■ **Prompt**:
Whenever a line contains the string "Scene", copy it out of the entries.
------------------------
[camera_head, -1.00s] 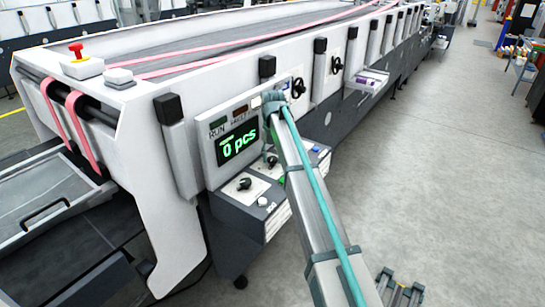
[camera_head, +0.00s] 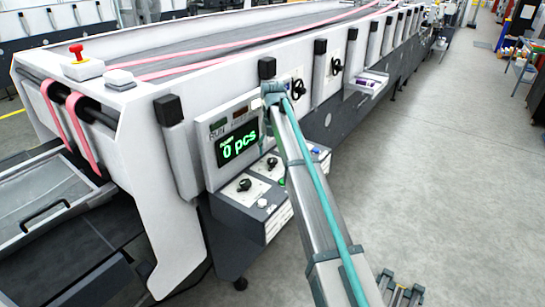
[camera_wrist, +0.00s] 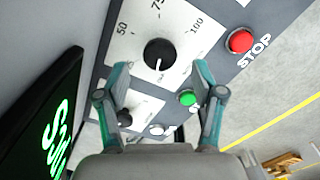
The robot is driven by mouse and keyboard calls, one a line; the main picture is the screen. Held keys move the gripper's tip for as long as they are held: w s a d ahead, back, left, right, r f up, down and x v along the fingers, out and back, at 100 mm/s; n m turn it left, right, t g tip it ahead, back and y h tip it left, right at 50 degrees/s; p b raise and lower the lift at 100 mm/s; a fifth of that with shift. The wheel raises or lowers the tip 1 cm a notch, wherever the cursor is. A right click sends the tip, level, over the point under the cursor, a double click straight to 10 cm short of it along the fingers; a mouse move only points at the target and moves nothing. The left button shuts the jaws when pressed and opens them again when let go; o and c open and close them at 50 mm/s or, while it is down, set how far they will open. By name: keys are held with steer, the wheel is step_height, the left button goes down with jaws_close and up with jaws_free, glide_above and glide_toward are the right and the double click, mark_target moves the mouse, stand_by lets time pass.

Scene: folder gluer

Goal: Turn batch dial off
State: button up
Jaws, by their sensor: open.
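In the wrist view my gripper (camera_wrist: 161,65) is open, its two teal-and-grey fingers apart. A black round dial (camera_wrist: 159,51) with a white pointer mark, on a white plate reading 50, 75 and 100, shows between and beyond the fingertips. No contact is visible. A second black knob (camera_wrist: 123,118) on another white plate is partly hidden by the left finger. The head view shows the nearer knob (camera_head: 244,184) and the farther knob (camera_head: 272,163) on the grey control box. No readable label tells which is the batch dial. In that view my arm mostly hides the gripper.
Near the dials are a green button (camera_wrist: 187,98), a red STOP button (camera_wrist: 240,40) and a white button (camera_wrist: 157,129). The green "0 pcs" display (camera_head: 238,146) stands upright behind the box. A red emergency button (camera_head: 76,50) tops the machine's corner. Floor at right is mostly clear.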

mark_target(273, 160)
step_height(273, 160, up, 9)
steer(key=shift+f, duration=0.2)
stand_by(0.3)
------------------------
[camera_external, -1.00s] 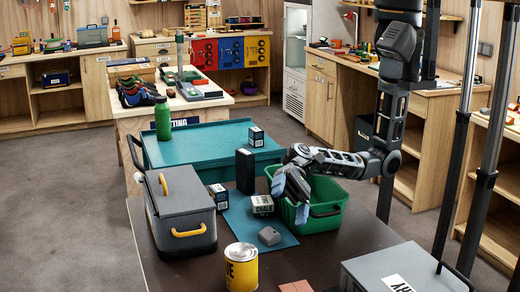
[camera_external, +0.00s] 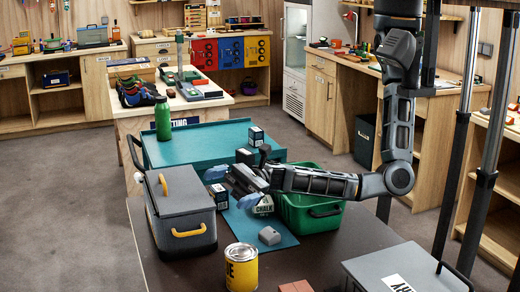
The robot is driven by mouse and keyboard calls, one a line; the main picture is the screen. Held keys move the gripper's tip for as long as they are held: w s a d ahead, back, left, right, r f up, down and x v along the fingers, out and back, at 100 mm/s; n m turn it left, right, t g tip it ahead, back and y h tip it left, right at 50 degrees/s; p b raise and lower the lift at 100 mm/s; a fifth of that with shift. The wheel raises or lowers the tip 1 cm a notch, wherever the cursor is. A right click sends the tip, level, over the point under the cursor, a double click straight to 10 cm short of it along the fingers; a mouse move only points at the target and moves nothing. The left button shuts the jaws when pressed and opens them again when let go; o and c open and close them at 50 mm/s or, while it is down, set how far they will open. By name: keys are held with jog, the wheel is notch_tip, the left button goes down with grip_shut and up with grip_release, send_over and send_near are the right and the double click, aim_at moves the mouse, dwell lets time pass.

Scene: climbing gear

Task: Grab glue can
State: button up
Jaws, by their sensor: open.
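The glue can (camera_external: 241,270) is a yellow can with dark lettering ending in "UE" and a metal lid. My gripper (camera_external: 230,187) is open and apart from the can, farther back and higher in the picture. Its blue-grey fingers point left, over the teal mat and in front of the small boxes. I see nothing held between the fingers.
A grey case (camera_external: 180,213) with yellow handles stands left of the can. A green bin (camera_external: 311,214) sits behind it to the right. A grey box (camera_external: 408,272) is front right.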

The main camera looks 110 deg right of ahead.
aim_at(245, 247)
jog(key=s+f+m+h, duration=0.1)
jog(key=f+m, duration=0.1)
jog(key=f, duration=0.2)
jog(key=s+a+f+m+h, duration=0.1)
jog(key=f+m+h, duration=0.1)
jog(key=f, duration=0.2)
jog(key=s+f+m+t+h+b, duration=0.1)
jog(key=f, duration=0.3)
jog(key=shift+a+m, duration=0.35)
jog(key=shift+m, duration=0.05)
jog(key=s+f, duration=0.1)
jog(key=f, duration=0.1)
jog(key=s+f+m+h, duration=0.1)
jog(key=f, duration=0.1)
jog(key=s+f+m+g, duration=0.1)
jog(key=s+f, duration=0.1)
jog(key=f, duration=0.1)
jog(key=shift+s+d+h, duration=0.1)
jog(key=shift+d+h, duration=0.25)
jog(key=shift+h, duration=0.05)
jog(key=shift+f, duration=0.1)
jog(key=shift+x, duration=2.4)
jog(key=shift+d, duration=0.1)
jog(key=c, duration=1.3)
------------------------
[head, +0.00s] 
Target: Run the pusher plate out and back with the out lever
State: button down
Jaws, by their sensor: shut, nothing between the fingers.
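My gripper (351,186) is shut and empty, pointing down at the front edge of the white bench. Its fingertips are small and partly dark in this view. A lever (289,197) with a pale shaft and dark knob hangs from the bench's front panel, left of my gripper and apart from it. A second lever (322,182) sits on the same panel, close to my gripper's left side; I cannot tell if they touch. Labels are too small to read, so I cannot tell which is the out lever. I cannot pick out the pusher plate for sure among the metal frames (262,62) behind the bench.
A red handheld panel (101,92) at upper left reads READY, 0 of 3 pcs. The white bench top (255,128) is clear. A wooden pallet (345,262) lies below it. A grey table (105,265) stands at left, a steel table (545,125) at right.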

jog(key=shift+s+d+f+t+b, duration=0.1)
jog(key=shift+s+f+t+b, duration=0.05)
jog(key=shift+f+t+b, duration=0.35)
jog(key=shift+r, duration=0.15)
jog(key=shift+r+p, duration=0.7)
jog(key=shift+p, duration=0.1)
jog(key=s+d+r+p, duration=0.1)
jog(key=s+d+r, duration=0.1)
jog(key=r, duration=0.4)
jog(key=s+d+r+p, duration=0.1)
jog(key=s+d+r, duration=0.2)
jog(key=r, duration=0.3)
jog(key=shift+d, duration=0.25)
------------------------
■ **Exercise response**:
Scene: folder gluer
Scene: climbing gear

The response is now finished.